Garbage begins to accumulate on the sidewalk between the planters. I often see people sleeping between them, curled up in sleeping bags or else just in their clothes.

As I walk past on the way home from work one day, a stylishly dressed bald man says, to no one in particular, "Everything's boarded up. About time. This is China's century." The sheets of plywood covering the empty storefront where the Mural room once stood have themselves been covered by a new mural. Very neat, legible graffiti reads "Do I use blues? LOL No" and "Help, kidnapped by weird chicken woman, call 911 HURRY," plus a number of other cryptic passages. The centerpiece is a huge cartoon of an earthworm sitting on a green sofa, watching one of the planters as if it was a  TV. "Welcome home!" the worm cries cheerily. The piece is signed A Wormboy Scrapcan production. The name wormboy has recently sprung up in block letters all over downtown.
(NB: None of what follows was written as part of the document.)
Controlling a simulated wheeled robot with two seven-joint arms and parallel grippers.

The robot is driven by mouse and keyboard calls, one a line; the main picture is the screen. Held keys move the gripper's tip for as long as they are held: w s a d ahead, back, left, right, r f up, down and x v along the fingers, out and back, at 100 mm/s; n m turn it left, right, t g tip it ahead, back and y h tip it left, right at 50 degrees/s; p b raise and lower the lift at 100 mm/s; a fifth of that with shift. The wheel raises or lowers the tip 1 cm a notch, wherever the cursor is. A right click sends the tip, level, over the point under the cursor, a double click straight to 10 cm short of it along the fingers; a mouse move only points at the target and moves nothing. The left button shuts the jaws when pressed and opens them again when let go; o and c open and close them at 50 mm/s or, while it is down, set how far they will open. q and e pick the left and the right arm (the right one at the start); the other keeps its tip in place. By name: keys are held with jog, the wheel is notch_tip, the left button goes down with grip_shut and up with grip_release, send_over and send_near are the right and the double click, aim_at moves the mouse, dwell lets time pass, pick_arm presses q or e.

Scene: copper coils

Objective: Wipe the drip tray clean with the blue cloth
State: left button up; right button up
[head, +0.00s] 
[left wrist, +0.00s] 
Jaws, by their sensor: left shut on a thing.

Graffiti artists come and go. Most of them just scrawl their tag, but every once in a while you get someone a little more creative. For a year or two, our neighborhood was covered in the name LOKI. For some reason, it irritated me more than other handles. I don't know why. The tags are still around, on walls and telephone poles, though I haven't seen a new one in years. One day as I got in the elevator in our building, I saw the word LOKI scratched in the black paint on the elevator gate. I felt violated; did LOKI live in my building, or did they have a friend here, or had they just slipped in? Someone eventually scratched it out but you can still see it. In the meantime, I say welcome home to Wormboy. Long may he squirm.